Carceri in allarme, in sette evadono a Milano: emergenza anche in Sicilia

Clamorosa evasione di sette detenuti dal carcere minorile Beccaria di Milano. Ed è dura la protesta del Sindacato Autonomo Polizia Penitenziaria SAPPE, che parla di “evasione annunciata”.

“Adesso è prioritario catturare gli evasi”, denuncia Donato Capece, segretario generale del Sindacato Autonomo Polizia Penitenziaria SAPPE: “ma la grave vicenda porta alla luce le priorità della sicurezza (spesso trascurate) con cui quotidianamente hanno a che fare le donne e gli uomini della Polizia Penitenziaria del Beccaria”. 

Emergenza anche in Sicilia

In Sicilia sono presenti 23 strutture penitenziarie, ma molte ospitano un numero di reclusi superiore alla capienza regolare: secondo gli ultimi dati, nelle carceri siciliane, alla data del 30 settembre erano presenti 6.018 reclusi a fronte di una capienza di 6.454. Un esempio su tutti, venuto alle cronache: nella struttura di Piazza Lanza, a Catania, alcuni anni fa, in una cella di circa 20 metri quadrati c’erano dalle otto alle dieci persone. Sul sovraffollamento, però, c’è una discussione aperta perchè secondo il Dipartimento dell’Amministrazione Penitenziaria sono regolari tre metri quadrati per ciascun detenuto, mentre la sentenza della Corte Europea dei Diritti dell’Uomo emessa contro l’Italia nel 2009, parla di sette metri quadrati. Altro problema che viene lamentato è la qualità del trattamento risocializzante con la carenza di educatori e di psicologi.

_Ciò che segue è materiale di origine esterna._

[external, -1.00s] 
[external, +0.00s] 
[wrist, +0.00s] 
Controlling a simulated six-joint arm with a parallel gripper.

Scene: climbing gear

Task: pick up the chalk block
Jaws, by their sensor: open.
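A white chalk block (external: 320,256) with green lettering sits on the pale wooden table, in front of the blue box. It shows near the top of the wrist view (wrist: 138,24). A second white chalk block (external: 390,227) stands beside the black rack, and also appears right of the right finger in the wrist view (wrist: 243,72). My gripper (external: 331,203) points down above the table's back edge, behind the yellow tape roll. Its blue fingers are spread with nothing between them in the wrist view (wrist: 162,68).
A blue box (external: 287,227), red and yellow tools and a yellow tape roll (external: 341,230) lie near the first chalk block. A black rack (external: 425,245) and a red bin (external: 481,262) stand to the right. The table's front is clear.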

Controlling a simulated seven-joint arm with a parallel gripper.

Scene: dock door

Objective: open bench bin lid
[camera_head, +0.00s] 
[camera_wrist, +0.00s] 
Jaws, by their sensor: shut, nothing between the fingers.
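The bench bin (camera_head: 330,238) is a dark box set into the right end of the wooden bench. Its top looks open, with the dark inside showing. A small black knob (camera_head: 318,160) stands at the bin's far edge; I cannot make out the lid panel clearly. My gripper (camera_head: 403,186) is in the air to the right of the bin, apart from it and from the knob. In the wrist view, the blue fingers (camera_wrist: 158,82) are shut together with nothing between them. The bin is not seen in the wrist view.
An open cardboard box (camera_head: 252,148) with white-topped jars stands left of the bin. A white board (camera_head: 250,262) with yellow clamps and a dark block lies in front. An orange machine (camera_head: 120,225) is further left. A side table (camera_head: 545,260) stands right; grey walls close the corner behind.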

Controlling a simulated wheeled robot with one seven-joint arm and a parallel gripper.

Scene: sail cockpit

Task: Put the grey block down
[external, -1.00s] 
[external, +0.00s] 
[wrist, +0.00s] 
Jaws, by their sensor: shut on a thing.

All’inizio di dicembre, era stato lanciato un appello dal carcere Pagliarelli di Palermo dai detenuti che lamentano di vivere in condizioni di estrema difficoltà relativa alle pessime condizioni igienico-sanitarie in cui versa la casa circondariale. I detenuti chiedevano anche l’istituzione del garante dei detenuti a Palermo. Attualmente in Sicilia esiste soltanto un garante regionale dei diritti dei detenuti, che non può garantire ispezioni costanti in tutto il territorio.

I sindacati chiedono la revisione della legge e misure urgenti

“Da molto, troppo tempo arrivano segnali preoccupanti dall’universo penitenziario minorile”, denuncia. “Beccaria, Casal del Marmo a Roma, Nisida, Bologna, Airola… abbiamo registrato e registriamo, infatti, con preoccupante frequenza e cadenza, il ripetersi di gravi eventi critici negli istituti penitenziari per minori d’Italia. È da sottolineare, infatti, che nell’ultimo periodo diversi detenuti delle carceri minorili provocano con strafottenza modi inurbani e arroganza i poliziotti penitenziari, creando sempre situazioni di grande tensione. Ma nessun provvedimento è stato assunto, nonostante le reiterate sollecitazione del SAPPE. Ed è per questo che ci stupiamo di chi “si meraviglia” se chiediamo una revisione della legge che consente la detenzione di ristretti adulti fino ai 25 anni di età nelle strutture per minori”.

“I vari Governi che si sono alternati negli anni”, denuncia il leader nazionale del SAPPE, “anziché adottare provvedimenti che garantiscono ordine e sicurezza nelle carceri hanno dato corso ad una riforma penitenziaria che ha minato proprio la natura stessa di pena e carcere, affidando il carcere ai detenuti e depotenziando anche il ruolo della Polizia Penitenziaria. E questo è grave e inaccettabile”. Capece ricorda che “come primo Sindacato della Polizia Penitenziaria abbiamo in più occasioni chiesto ai vertici del Dipartimento della Giustizia Minorile e di Comunità che le politiche di gestione e di trattamento siano adeguate al cambiamento della popolazione detenuta minorile, che è sempre maggiormente caratterizzata da profili criminali di rilievo già dai 15/16 anni di età e contestualmente da adulti fino a 25 anni che continuano ad essere ristretti. La realtà detentiva minorile italiana, come denuncia sistematicamente il SAPPE, è più complessa e problematica di quello che si immagina: per questo si dovrebbe ricondurre la Giustizia minorile e di Comunità nell’ambito del Dipartimento dell’Amministrazione Penitenziaria piuttosto che mantenerla come Dipartimento a sé. Questa clamorosa evasione conferma, purtroppo, che avevamo ed abbiamo ragione”.